Es un riesgo –como pájaro de mal agüero– que revolotea sobre la responsabilidad de todos los ciudadanos, no únicamente de los que se dedican, pongamos por caso, al cultivo de la historia, del periodismo o de la política. Porque la visión del mundo, el esbozo de la realidad que perfilamos y reproducimos con nuestros actos, con nuestro trabajo cotidiano o nuestras inquietudes es responsabilidad, antes que de nadie, de nosotros mismos.
La responsabilidad que nos permite formarnos una opinión en asuntos políticos, derivar a una afición deportiva, cultivar el gusto cultural o descubrir por qué nos resultan más apetecibles que otros ciertos frutos de la naturaleza. La responsabilidad que nos permite discernir milimétricamente entre la maldad interesada o la bondad generosa, entre la sombra de la arpía y el fulgor del héroe, entre el buen samaritano o el pérfido defraudador. Conocer lo evidente y también aquello que exige sutileza, matices, finura de espíritu…
En el ejercicio de esa responsabilidad que es al fin la vida, además de jugar limpio y no hacernos trampas conviene que separemos la importancia del mensaje de la importancia del emisor. Porque en ocasiones no son valores equivalentes ni avanzan en paralelo. Cuántas iniciativas públicas emprendidas con la mejor voluntad acaban en fiascos o en lastres contraproducentes. La eficacia no depende únicamente del deseo. Y al contrario: cuántas acciones nacidas de ánimo bastardo el azar de la vida las conduce en volandas hasta el éxito. No es lo habitual, pero ocurre. ¿Un ejemplo? El que apunta Lytton Strachey al reseñar en su libro ‘Retratos en miniatura’ la historia de James Boswell, el gran biógrafo del doctor Samuel Jhonson.
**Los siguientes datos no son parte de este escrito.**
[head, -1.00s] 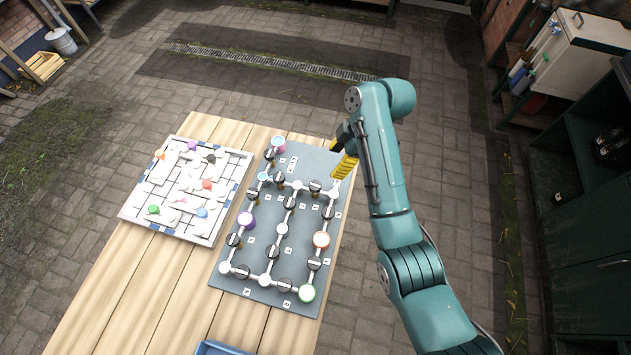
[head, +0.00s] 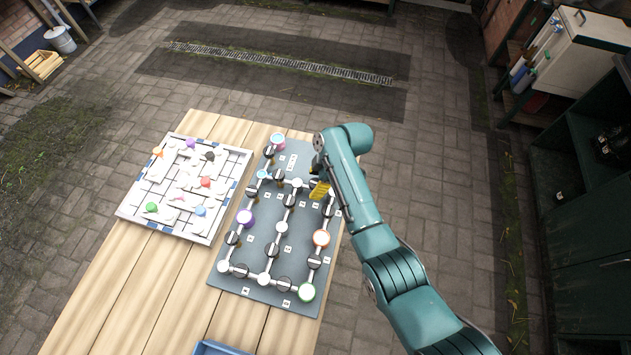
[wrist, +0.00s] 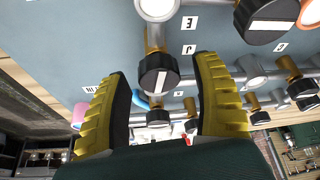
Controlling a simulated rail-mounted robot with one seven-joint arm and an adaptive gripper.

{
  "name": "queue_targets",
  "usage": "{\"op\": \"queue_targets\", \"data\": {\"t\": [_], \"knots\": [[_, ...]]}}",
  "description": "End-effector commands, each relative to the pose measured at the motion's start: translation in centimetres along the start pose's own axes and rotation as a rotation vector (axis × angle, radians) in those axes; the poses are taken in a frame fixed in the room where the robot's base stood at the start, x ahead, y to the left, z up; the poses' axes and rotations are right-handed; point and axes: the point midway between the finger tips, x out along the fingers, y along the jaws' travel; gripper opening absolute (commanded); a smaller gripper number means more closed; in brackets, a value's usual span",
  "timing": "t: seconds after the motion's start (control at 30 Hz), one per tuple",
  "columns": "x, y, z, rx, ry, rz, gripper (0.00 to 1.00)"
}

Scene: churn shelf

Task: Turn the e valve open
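My gripper (head: 319,190) has yellow ribbed fingers and hangs low over the right side of the grey valve board (head: 262,205). In the wrist view the gripper (wrist: 164,66) is open and empty. A black round valve knob (wrist: 158,74) with a white stripe shows in the gap between the fingers, and I cannot tell any contact. A card that seems to read E (wrist: 190,22) lies above it, beside a larger black knob (wrist: 265,20). A card like J (wrist: 188,49) is nearer the knob in the gap. I cannot tell for sure which card belongs to which knob.
A blue tray (head: 218,348) is at the front.

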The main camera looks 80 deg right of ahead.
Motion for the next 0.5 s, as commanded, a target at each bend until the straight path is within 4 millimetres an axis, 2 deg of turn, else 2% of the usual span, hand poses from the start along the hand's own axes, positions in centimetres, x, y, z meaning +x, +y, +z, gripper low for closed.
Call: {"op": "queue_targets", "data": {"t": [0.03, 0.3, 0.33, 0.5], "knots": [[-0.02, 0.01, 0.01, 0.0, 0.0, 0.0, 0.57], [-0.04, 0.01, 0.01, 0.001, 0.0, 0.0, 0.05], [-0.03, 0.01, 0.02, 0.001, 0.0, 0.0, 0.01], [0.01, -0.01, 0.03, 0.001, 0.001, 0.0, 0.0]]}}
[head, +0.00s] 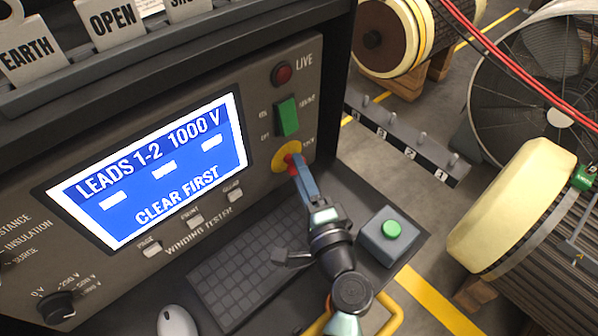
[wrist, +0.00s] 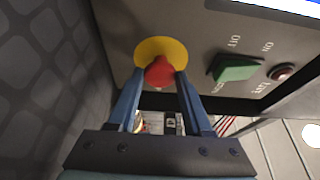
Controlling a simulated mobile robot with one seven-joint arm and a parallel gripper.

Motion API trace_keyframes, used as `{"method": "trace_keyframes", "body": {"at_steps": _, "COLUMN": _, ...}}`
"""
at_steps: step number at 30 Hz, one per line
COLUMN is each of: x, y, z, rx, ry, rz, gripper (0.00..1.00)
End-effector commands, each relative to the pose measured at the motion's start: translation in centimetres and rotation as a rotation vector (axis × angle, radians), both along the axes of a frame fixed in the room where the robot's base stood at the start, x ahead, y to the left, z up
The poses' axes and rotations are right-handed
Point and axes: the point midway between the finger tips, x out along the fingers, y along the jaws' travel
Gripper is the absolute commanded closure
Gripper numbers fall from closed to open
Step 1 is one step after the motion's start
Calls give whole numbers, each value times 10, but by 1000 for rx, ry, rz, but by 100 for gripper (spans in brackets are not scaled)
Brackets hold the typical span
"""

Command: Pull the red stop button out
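The red stop button (head: 290,158) sits on a round yellow plate (head: 281,155) at the lower right of the tester's front panel. In the wrist view the red button (wrist: 159,71) stands in front of the yellow plate (wrist: 152,50). My gripper (head: 296,166) reaches up to it from the lower right. In the wrist view my gripper (wrist: 160,75) has one blue finger on each side of the button, and both fingertips appear to touch its sides. How far the button stands out from the plate is hard to tell.
A green rocker switch (head: 287,117) and a red LIVE lamp (head: 282,74) are above the button. The lit screen (head: 150,165) reads "CLEAR FIRST". A keyboard (head: 240,278) and a grey box with a green button (head: 391,230) flank my arm. A numbered peg rail (head: 400,142) is at right.

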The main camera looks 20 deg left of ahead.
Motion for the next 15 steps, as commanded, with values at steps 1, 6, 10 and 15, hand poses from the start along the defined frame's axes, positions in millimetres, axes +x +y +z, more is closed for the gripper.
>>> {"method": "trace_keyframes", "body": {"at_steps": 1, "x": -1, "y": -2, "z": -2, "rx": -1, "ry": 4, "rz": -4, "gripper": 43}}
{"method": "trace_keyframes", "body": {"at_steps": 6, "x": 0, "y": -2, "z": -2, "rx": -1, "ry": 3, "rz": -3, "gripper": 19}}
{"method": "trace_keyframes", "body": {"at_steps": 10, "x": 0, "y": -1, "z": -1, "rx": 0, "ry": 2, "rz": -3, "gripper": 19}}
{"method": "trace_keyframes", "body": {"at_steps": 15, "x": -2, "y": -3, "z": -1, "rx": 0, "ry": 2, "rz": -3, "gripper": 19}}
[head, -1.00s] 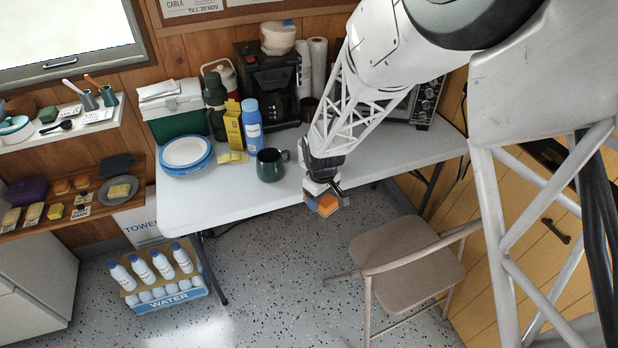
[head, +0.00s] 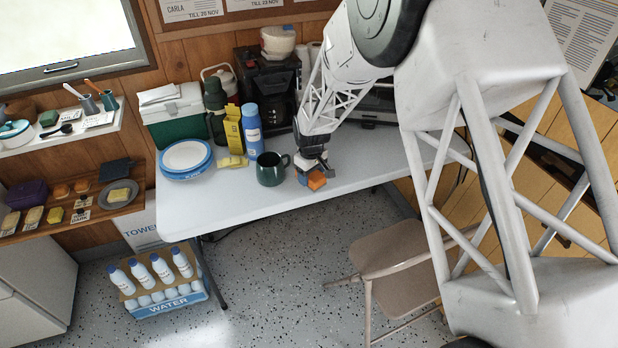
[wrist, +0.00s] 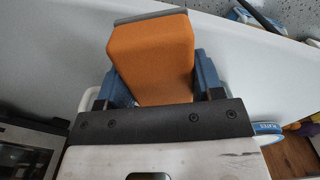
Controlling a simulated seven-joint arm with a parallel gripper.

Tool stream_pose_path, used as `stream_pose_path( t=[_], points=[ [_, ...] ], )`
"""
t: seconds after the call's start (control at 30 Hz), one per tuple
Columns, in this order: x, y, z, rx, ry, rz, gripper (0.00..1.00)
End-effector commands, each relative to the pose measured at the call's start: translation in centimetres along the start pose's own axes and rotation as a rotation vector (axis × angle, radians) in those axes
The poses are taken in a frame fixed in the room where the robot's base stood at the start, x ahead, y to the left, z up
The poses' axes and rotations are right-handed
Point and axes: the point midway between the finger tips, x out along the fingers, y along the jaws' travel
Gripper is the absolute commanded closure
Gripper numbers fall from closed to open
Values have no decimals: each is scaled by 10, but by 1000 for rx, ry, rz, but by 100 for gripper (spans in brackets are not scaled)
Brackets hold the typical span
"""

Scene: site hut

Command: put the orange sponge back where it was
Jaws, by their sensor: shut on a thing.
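The orange sponge (head: 317,181) is between the jaws of my gripper (head: 313,173), near the front edge of the white table, right of the dark green mug (head: 271,168). In the wrist view the orange sponge (wrist: 152,60) is a block with a grey layer at its far end. The blue fingers of my gripper (wrist: 160,80) press on its two sides. I cannot tell whether the sponge touches the tabletop. On the lower wall shelf (head: 75,224) at the left, two small orange things sit beside a grey plate with a yellow block.
The white table (head: 235,205) holds stacked plates (head: 186,157), a blue bottle (head: 252,130), a yellow box (head: 233,130) and a coffee maker (head: 262,85). A folding chair (head: 395,260) stands in front. A water bottle crate (head: 165,285) is on the floor. The table's front strip is clear.

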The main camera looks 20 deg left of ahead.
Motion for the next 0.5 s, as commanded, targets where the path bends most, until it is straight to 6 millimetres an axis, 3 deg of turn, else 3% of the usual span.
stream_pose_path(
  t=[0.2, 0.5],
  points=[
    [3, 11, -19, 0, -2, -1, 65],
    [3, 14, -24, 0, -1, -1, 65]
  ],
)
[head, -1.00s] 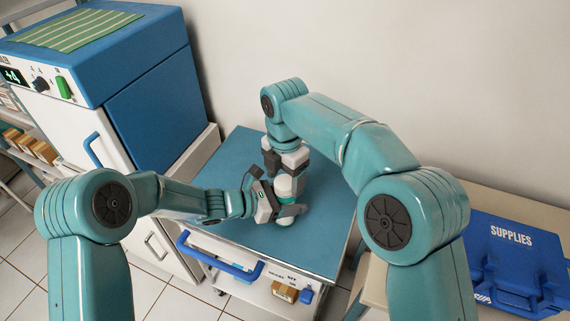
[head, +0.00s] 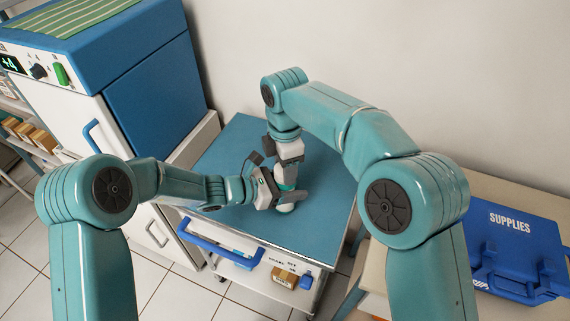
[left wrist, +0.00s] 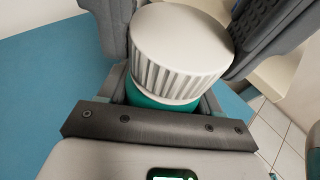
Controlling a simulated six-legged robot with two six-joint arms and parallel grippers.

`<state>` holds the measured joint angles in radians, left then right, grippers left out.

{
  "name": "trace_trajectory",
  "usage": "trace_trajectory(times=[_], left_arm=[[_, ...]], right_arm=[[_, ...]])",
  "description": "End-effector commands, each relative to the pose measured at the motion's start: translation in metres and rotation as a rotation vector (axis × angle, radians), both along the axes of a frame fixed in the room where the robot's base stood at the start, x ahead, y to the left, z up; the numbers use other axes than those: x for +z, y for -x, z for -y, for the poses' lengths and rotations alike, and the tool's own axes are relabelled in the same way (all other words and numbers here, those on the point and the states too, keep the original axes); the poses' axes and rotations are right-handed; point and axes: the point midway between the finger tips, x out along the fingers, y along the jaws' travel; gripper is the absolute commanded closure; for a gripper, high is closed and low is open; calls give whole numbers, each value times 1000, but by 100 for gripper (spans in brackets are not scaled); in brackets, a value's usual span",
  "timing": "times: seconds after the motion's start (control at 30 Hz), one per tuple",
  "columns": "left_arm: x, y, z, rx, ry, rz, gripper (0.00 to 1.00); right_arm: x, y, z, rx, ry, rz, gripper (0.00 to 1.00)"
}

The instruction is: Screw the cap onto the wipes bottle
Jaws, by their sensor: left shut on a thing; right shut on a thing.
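In the left wrist view a white ribbed cap (left wrist: 178,55) covers the end of the teal body (left wrist: 150,99), with dark grey fingers on both sides. The fingers partly hide the contact. I cannot tell how tight the cap is.
The blue trolley top (head: 235,160) is clear around the bottle. A blue and white cabinet (head: 150,95) stands close on its left. A blue supplies case (head: 510,250) lies on a table at the right. The wall is behind.

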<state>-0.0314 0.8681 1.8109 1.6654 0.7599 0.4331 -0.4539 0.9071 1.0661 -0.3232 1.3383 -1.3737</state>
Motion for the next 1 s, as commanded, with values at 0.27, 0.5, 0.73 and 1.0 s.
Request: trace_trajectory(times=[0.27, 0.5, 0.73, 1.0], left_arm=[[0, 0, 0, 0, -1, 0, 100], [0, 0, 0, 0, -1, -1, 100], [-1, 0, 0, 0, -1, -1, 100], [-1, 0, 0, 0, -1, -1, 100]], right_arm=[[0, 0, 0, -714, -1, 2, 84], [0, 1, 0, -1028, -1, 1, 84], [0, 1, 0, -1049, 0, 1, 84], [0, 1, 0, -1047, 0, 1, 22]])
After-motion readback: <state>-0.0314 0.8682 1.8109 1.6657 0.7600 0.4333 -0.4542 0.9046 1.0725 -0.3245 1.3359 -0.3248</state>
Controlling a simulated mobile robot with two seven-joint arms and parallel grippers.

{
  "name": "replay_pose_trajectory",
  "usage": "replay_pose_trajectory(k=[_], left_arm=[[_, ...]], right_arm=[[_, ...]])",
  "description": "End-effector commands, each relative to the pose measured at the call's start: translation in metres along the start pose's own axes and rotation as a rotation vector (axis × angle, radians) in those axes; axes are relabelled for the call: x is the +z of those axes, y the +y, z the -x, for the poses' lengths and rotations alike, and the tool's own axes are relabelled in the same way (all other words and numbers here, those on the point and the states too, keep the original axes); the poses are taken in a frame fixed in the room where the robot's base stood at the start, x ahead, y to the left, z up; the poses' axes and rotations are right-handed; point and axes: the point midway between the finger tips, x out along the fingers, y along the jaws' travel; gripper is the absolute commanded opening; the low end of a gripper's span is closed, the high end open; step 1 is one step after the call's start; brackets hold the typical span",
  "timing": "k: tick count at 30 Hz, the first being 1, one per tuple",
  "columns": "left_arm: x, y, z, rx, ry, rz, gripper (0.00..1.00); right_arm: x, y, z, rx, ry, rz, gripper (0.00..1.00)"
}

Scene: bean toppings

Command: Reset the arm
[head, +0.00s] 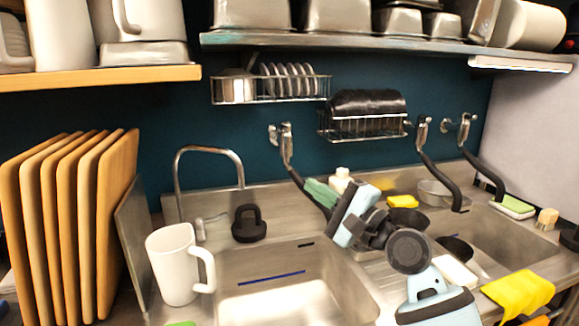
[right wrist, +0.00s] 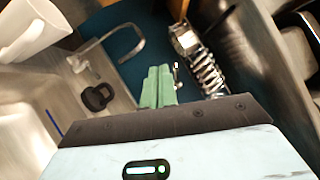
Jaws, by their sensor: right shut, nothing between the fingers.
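My right gripper (head: 318,190) reaches in from the lower right in the head view, above the counter behind the sink. Its green fingers point up and left, toward the dark teal wall. In the right wrist view its two green fingertips (right wrist: 157,85) are together with nothing between them. My left gripper does not show. A white mug (head: 172,265) stands left of the sink basin (head: 265,290), clear of the gripper. A dark kettlebell-shaped object (head: 249,224) sits behind the basin.
Wooden boards (head: 72,225) stand at the left. A faucet (head: 208,150) rises behind the basin. A dish rack (head: 270,88) and a second wire rack (head: 362,122) hang on the wall below a metal shelf (head: 375,46). A yellow cloth (head: 519,293) lies at the right front.

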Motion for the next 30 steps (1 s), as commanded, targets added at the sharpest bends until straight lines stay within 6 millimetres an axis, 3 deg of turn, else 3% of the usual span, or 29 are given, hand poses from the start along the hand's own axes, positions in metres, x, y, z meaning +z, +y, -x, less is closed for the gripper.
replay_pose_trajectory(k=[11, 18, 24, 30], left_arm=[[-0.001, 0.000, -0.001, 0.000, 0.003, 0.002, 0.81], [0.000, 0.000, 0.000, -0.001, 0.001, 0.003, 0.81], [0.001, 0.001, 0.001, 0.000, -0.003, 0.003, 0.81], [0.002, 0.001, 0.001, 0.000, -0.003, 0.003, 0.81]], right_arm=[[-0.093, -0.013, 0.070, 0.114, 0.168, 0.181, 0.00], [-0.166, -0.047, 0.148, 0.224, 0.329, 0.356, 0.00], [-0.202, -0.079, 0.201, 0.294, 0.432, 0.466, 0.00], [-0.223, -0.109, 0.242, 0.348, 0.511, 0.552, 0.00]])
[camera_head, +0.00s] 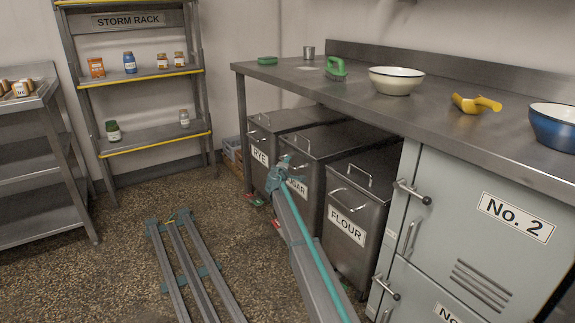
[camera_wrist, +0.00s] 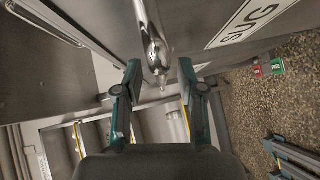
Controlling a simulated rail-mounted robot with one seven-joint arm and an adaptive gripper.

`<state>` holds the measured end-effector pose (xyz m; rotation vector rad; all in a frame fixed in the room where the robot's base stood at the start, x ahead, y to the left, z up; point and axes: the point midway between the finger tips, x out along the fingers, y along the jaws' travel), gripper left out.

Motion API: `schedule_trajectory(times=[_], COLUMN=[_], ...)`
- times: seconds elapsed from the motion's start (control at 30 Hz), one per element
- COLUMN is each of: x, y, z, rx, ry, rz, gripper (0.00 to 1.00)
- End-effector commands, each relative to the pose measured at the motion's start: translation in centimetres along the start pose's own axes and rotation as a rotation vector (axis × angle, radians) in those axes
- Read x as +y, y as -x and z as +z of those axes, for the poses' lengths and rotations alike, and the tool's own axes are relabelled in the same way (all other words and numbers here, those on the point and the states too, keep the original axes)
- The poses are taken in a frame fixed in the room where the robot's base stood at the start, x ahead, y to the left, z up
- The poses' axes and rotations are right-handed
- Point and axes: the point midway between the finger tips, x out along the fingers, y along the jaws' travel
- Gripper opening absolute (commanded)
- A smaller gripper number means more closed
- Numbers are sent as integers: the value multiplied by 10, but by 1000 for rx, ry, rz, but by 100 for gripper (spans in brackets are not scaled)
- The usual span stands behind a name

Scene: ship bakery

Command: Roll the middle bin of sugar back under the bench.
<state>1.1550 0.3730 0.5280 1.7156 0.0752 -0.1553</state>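Three grey metal bins stand side by side under the bench, labelled RYE, SUGAR and FLOUR. The middle sugar bin (camera_head: 314,211) is partly hidden by my arm and gripper. Its label shows in part in the wrist view (camera_wrist: 252,20). My gripper (camera_head: 285,166) is at the upper front of the sugar bin, by its handle (camera_head: 294,143). In the wrist view my gripper (camera_wrist: 159,66) has its fingers spread, with the shiny handle (camera_wrist: 151,35) running down between them. I see a gap on both sides of the handle. Whether the fingers touch it is unclear.
The rye bin (camera_head: 259,159) is at left and the flour bin (camera_head: 349,238) at right, close beside it. The bench top (camera_head: 340,102) overhangs the bins. Small red and green parts (camera_wrist: 277,66) show low by the bins. Speckled floor (camera_head: 130,275) lies open in front.

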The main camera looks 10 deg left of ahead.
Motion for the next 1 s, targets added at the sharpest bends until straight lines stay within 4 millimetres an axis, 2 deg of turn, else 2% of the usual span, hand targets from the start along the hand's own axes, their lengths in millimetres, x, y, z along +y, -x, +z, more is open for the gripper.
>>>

Esa obra –a la que Boswell dedicó cincuenta años– ha permitido conocer la figura y la personalidad del famoso polígrafo británico del siglo XVIII y es aplaudida por todos, pero eso no impide el juicio despiadado de Strachey respecto a su autor: «Sería difícil encontrar una refutación más contundente de las lecciones de moralidad barata que la biografía de Boswell. Uno de los éxitos más notables de la historia de la civilización lo logró una persona que era un vago, un lascivo, un borracho y un esnob».
Sospecho que en el camino de la vida se van mezclando los héroes anónimos, los voluntariosos que nada arreglan, los indecentes como Boswell redimidos por sus obras, los voluntariosos discretos y eficaces, los pícaros, los desalmados, los lúcidos, los emprendedores, los acémilas… El arco iris social. Ojo con no deslumbrarse y con los falsos espejismos. Usemos el microscopio y el telescopio.